Hi,

this message starts a one week consensus call for the following
proposed changes to draft-ietf-uta-rfc6125bis-10. The call
will end on Thursday, 9 February.

1. Section 2:
CURRENT:
   2.  An "internationalized domain name", i.e., a DNS domain name that
       includes at least one label containing appropriately encoded
       Unicode code points outside the traditional US-ASCII range and
       conforming to the processing and validity checks specified for
       "IDNA2008" in [IDNA-DEFS] and the associated documents.  In
       particular, it contains at least one U-label or A-label, but
       otherwise may contain any mixture of NR-LDH labels, A-labels, or
       U-labels.

PROPOSED:
   2. "An "internationalized domain name", i.e., a DNS domain name that 
      includes at least one label containing appropriately encoded 
      Unicode code points outside the traditional US-ASCII range. 
      In particular, it contains at least one U-label or A-label, but 
      otherwise may contain any mixture of NR-LDH labels, A-labels, 
     or U-labels. Refer to [[Section 7.3]] for further details."

2. Section 7.3:
CURRENT:
   As with URIs and URLs, there are in practice at least two primary
   approaches to internationalized domain names: "IDNA2008" (see
   [IDNA-DEFS] and the associated documents) and an alternative approach
   specified by the Unicode Consortium in [UTS-46].  (At this point the
   transition from the older "IDNA2003" technology is mostly complete.)
   Differences in specification, interpretation, and deployment of these
   technologies can be relevant to Internet services that are secured
   through certificates (e.g., some top-level domains might allow
   registration of names containing Unicode code points that typically
   are discouraged, either formally or otherwise).  Although there is
   little that can be done by certificate matching software itself to
   mitigate these differences (aside from matching exclusively on
   A-labels), the reader needs to be aware that the handling of
   internationalized domain names is inherently complex and can lead to
   significant security vulnerabilities if not properly implemented.

PROPOSED:
  The IETF document covering internationalized domain names is 
  "IDNA2008" [IDNA-DEFS]. The Unicode Consortium publishes 
  a similar document known as "UTS-46". 

  UTS-46 allows names that are valid in IDNA2003 but not IDNA2008, 
  and additionally allows characters that are not valid in either IETF 
  document, such as emoji characters. This more lenient approach 
  carries additional risk of semantic ambiguity and additional security 
  considerations. ICANN recommends IDNA2008 
  [https://features.icann.org/ssac-advisory-use-emoji-domain-names] 
  and correspondingly recommends against emoji characters in DNS names. 
  However, the internet contains old content published under IDNA2003, 
  and people enjoy emoji characters, so consumer applications often 
  end up using the approach in [UTS-46]. DNS names that conform to 
  IDNA2008 are likely to face fewer interoperability barriers, 
  while applications that conform to UTS-46 may be able to verify a broader 
  range of certificates.

  The conversion from a U-label to an A-label MUST be done once and
  used both to carry out the DNS lookup and the evaluation of the end
  entity cert.
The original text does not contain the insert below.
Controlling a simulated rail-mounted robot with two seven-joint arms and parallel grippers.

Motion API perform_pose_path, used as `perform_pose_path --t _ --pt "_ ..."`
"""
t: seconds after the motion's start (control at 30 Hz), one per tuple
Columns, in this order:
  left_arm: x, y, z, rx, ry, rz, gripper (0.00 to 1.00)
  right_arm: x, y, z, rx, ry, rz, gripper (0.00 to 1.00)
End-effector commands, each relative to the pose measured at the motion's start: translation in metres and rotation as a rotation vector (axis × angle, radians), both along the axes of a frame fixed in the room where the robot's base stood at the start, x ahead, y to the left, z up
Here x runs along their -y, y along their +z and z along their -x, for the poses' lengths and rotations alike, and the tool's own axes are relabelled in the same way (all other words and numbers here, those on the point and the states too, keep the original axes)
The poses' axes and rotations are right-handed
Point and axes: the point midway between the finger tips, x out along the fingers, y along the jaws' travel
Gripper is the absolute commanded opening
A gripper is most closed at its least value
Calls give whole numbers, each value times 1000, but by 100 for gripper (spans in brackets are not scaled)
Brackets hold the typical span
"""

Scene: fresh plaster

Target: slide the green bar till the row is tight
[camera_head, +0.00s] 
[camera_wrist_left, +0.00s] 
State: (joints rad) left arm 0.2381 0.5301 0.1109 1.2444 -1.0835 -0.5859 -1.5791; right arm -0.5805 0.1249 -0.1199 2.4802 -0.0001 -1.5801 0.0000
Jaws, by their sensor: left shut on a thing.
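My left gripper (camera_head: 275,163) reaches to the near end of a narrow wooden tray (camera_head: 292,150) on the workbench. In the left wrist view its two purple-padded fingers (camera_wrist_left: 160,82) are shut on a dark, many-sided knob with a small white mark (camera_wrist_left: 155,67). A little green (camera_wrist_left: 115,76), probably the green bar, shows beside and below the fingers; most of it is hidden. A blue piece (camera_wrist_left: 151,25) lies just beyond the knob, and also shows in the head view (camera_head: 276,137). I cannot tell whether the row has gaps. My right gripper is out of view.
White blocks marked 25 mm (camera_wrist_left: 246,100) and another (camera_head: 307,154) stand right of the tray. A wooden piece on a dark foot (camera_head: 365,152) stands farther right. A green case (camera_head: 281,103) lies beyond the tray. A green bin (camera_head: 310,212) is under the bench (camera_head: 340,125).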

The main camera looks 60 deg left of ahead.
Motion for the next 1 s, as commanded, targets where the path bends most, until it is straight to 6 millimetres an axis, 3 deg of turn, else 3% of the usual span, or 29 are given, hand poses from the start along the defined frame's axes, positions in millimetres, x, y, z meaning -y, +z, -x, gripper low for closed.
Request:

Name constraints MUST be evaluated against the A-label
  converted name. This ensures that the same DNS entity as is actually 
  connected to is validated against the certificate even in the presence 
  of bugs in the conversion process.


(I hope I accurately caught all the input from Rob, Viktor and Watson.
The note from Corey is reasonable, but it's difficult to incorporate it
without going into very deep nuances).